-- START OF INFORMATION SUPPLIED --

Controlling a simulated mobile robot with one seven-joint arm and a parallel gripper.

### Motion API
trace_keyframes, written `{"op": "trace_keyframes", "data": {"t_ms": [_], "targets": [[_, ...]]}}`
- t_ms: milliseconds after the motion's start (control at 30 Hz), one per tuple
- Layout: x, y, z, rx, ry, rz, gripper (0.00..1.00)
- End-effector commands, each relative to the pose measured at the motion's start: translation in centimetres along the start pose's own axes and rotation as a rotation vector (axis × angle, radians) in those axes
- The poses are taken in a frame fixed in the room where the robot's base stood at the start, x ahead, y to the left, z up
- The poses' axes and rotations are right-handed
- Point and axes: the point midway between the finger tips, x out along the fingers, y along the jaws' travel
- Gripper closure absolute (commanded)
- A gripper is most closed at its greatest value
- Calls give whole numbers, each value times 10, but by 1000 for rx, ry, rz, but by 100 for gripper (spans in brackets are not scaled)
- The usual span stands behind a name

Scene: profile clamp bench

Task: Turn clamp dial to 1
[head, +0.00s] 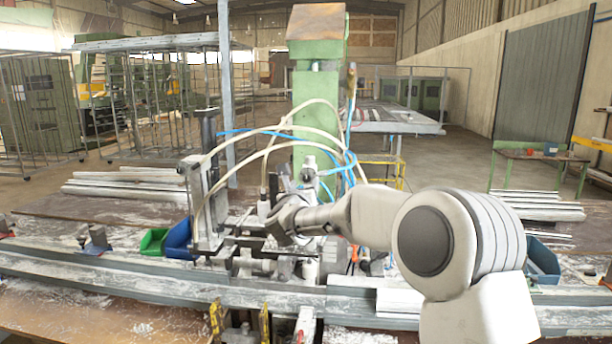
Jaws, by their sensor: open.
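The clamp fixture (207,205) stands upright on the bench, left of centre, with hoses arching over it. I cannot make out a clamp dial or its numbers; it may be hidden by the fixture parts or my wrist. My arm reaches in from the lower right, and my gripper (279,228) is at its left end, among the metal parts just right of the clamp's upright. The gripper is open, but its fingertips are small and hard to separate from the clutter. I cannot tell whether it touches anything.
A long metal profile rail (130,282) runs across the bench front. A blue bin (178,240) and green bin (153,241) sit left of the clamp. A green machine column (317,120) rises behind. White and blue hoses (285,133) arch close over my gripper.

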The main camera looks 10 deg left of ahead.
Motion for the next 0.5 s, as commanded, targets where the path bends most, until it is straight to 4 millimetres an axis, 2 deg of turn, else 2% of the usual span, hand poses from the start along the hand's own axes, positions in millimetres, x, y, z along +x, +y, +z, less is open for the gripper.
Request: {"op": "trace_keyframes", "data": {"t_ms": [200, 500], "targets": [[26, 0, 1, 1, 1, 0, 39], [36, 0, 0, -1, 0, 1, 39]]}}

-- END OF INFORMATION SUPPLIED --

## WHAT YOU ARE ASKED TO DO:
Copy out each line of the listing that holds "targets".

## EXPECTED ANSWER:
trace_keyframes, written `{"op": "trace_keyframes", "data": {"t_ms": [_], "targets": [[_, ...]]}}`
Motion for the next 0.5 s, as commanded, targets where the path bends most, until it is straight to 4 millimetres an axis, 2 deg of turn, else 2% of the usual span, hand poses from the start along the hand's own axes, positions in millimetres, x, y, z along +x, +y, +z, less is open for the gripper.
Request: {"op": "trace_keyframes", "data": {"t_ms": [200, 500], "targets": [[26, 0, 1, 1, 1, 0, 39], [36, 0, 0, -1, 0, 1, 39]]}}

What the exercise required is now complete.